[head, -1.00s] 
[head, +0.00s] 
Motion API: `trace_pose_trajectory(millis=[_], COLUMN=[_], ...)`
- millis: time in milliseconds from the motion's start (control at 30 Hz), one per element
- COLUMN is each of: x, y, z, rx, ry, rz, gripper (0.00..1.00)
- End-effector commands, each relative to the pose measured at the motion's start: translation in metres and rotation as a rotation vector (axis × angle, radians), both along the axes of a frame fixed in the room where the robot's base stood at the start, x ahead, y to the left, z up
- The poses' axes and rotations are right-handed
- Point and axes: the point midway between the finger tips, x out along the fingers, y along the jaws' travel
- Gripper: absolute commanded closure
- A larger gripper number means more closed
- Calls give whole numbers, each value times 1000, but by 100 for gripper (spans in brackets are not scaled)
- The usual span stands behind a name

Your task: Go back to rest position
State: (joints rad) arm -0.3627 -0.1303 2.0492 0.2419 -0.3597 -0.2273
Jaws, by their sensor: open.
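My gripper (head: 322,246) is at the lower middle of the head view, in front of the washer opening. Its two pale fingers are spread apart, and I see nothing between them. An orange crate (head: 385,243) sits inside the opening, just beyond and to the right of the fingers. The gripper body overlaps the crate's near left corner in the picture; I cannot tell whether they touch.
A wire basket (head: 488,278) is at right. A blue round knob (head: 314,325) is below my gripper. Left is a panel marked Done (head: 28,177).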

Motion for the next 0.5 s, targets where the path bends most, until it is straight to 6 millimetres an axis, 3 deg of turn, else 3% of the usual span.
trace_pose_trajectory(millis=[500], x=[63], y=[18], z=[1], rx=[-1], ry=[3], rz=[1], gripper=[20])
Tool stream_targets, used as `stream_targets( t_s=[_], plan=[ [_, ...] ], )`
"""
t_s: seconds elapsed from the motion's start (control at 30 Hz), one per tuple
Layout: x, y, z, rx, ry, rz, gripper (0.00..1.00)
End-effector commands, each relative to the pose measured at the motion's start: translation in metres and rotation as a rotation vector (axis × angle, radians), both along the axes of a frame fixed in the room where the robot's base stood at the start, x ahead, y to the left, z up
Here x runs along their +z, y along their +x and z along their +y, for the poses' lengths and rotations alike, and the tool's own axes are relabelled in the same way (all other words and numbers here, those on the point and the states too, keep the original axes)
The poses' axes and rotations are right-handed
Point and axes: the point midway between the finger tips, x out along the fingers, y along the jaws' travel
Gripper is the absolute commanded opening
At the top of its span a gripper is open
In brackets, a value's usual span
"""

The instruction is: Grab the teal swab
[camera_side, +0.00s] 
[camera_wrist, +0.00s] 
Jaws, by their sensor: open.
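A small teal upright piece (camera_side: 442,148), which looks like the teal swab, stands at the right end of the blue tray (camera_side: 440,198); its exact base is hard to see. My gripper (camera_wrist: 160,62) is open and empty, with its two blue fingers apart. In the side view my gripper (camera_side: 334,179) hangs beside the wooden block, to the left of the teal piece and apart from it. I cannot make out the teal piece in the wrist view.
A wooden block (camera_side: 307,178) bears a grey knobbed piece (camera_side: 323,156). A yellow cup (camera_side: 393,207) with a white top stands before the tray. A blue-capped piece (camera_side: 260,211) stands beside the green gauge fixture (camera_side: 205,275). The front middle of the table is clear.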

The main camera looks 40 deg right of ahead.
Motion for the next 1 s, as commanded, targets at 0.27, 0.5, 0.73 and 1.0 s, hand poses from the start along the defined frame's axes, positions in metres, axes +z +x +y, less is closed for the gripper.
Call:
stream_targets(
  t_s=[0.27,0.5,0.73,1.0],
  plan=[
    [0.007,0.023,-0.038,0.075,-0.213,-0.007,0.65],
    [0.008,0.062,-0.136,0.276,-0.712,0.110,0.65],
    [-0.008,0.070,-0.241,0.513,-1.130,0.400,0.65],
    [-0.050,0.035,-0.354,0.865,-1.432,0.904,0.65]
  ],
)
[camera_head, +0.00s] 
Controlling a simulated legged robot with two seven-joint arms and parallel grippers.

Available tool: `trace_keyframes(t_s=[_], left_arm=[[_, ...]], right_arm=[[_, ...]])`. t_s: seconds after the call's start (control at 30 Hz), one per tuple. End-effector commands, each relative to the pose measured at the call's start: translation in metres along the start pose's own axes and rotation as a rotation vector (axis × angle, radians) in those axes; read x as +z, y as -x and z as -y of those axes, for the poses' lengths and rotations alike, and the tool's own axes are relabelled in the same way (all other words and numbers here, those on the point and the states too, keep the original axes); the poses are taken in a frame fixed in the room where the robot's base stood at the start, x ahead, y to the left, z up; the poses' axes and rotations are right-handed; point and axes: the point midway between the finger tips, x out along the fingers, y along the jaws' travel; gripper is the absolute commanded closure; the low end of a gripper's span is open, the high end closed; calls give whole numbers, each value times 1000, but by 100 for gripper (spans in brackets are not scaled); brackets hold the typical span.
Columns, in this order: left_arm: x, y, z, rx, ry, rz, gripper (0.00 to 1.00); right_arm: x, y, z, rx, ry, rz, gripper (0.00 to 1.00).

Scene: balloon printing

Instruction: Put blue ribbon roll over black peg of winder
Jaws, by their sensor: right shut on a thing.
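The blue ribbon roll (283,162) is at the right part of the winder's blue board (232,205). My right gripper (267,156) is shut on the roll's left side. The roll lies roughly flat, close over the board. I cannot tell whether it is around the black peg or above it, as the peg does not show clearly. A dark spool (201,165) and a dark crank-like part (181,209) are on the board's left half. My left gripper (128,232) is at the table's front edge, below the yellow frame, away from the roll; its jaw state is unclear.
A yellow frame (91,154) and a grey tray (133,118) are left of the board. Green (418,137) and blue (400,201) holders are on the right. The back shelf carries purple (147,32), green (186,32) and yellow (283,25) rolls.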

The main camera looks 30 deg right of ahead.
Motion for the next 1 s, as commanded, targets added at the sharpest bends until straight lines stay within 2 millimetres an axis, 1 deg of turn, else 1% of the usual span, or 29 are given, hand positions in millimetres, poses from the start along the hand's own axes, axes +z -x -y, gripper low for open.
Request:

☆ ☆ ☆ ☆

» Task description
Reproduce the records word for word.

» Solved problem
[head, -1.00s] 
[head, +0.00s] 
Motion API: `trace_pose_trajectory(millis=[_], COLUMN=[_], ...)`
- millis: time in milliseconds from the motion's start (control at 30 Hz), one per element
- COLUMN is each of: x, y, z, rx, ry, rz, gripper (0.00..1.00)
- End-effector commands, each relative to the pose measured at the motion's start: translation in metres and rotation as a rotation vector (axis × angle, radians), both along the axes of a frame fixed in the room where the robot's base stood at the start, x ahead, y to the left, z up
- The poses' axes and rotations are right-handed
- Point and axes: the point midway between the finger tips, x out along the fingers, y along the jaws' travel
- Gripper: absolute commanded closure
- A larger gripper number means more closed
- Calls give whole numbers, each value times 1000, but by 100 for gripper (spans in brackets are not scaled)
- The usual span stands behind a name

Your task: Go back to rest position
State: (joints rad) arm -0.3627 -0.1303 2.0492 0.2419 -0.3597 -0.2273
Jaws, by their sensor: open.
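My gripper (head: 322,246) is at the lower middle of the head view, in front of the washer opening. Its two pale fingers are spread apart, and I see nothing between them. An orange crate (head: 385,243) sits inside the opening, just beyond and to the right of the fingers. The gripper body overlaps the crate's near left corner in the picture; I cannot tell whether they touch.
A wire basket (head: 488,278) is at right. A blue round knob (head: 314,325) is below my gripper. Left is a panel marked Done (head: 28,177).

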Motion for the next 0.5 s, targets where the path bends most, until it is straight to 6 millimetres an axis, 3 deg of turn, else 3% of the usual span.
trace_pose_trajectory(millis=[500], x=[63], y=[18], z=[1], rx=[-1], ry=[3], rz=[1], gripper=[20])
Tool stream_targets, used as `stream_targets( t_s=[_], plan=[ [_, ...] ], )`
"""
t_s: seconds elapsed from the motion's start (control at 30 Hz), one per tuple
Layout: x, y, z, rx, ry, rz, gripper (0.00..1.00)
End-effector commands, each relative to the pose measured at the motion's start: translation in metres and rotation as a rotation vector (axis × angle, radians), both along the axes of a frame fixed in the room where the robot's base stood at the start, x ahead, y to the left, z up
Here x runs along their +z, y along their +x and z along their +y, for the poses' lengths and rotations alike, and the tool's own axes are relabelled in the same way (all other words and numbers here, those on the point and the states too, keep the original axes)
The poses' axes and rotations are right-handed
Point and axes: the point midway between the finger tips, x out along the fingers, y along the jaws' travel
Gripper is the absolute commanded opening
At the top of its span a gripper is open
In brackets, a value's usual span
"""

The instruction is: Grab the teal swab
[camera_side, +0.00s] 
[camera_wrist, +0.00s] 
Jaws, by their sensor: open.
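A small teal upright piece (camera_side: 442,148), which looks like the teal swab, stands at the right end of the blue tray (camera_side: 440,198); its exact base is hard to see. My gripper (camera_wrist: 160,62) is open and empty, with its two blue fingers apart. In the side view my gripper (camera_side: 334,179) hangs beside the wooden block, to the left of the teal piece and apart from it. I cannot make out the teal piece in the wrist view.
A wooden block (camera_side: 307,178) bears a grey knobbed piece (camera_side: 323,156). A yellow cup (camera_side: 393,207) with a white top stands before the tray. A blue-capped piece (camera_side: 260,211) stands beside the green gauge fixture (camera_side: 205,275). The front middle of the table is clear.

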The main camera looks 40 deg right of ahead.
Motion for the next 1 s, as commanded, targets at 0.27, 0.5, 0.73 and 1.0 s, hand poses from the start along the defined frame's axes, positions in metres, axes +z +x +y, less is closed for the gripper.
Call:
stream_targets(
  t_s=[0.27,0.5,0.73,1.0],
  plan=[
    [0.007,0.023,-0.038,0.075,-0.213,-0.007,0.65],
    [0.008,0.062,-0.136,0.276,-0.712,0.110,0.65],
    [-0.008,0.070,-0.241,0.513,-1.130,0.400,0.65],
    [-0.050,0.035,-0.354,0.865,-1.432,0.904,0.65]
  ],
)
[camera_head, +0.00s] 
Controlling a simulated legged robot with two seven-joint arms and parallel grippers.

Available tool: `trace_keyframes(t_s=[_], left_arm=[[_, ...]], right_arm=[[_, ...]])`. t_s: seconds after the call's start (control at 30 Hz), one per tuple. End-effector commands, each relative to the pose measured at the call's start: translation in metres along the start pose's own axes and rotation as a rotation vector (axis × angle, radians) in those axes; read x as +z, y as -x and z as -y of those axes, for the poses' lengths and rotations alike, and the tool's own axes are relabelled in the same way (all other words and numbers here, those on the point and the states too, keep the original axes); the poses are taken in a frame fixed in the room where the robot's base stood at the start, x ahead, y to the left, z up; the poses' axes and rotations are right-handed; point and axes: the point midway between the finger tips, x out along the fingers, y along the jaws' travel; gripper is the absolute commanded closure; the low end of a gripper's span is open, the high end closed; calls give whole numbers, each value times 1000, but by 100 for gripper (spans in brackets are not scaled); brackets hold the typical span.
Columns, in this order: left_arm: x, y, z, rx, ry, rz, gripper (0.00 to 1.00); right_arm: x, y, z, rx, ry, rz, gripper (0.00 to 1.00).

Scene: balloon printing

Instruction: Put blue ribbon roll over black peg of winder
Jaws, by their sensor: right shut on a thing.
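The blue ribbon roll (283,162) is at the right part of the winder's blue board (232,205). My right gripper (267,156) is shut on the roll's left side. The roll lies roughly flat, close over the board. I cannot tell whether it is around the black peg or above it, as the peg does not show clearly. A dark spool (201,165) and a dark crank-like part (181,209) are on the board's left half. My left gripper (128,232) is at the table's front edge, below the yellow frame, away from the roll; its jaw state is unclear.
A yellow frame (91,154) and a grey tray (133,118) are left of the board. Green (418,137) and blue (400,201) holders are on the right. The back shelf carries purple (147,32), green (186,32) and yellow (283,25) rolls.

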The main camera looks 30 deg right of ahead.
Motion for the next 1 s, as commanded, targets added at the sharpest bends until straight lines stay within 2 millimetres an axis, 1 deg of turn, else 1% of the usual span, or 29 are given, hand positions in millimetres, poses from the start along the hand's own axes, axes +z -x -y, gripper low for open.
Request:

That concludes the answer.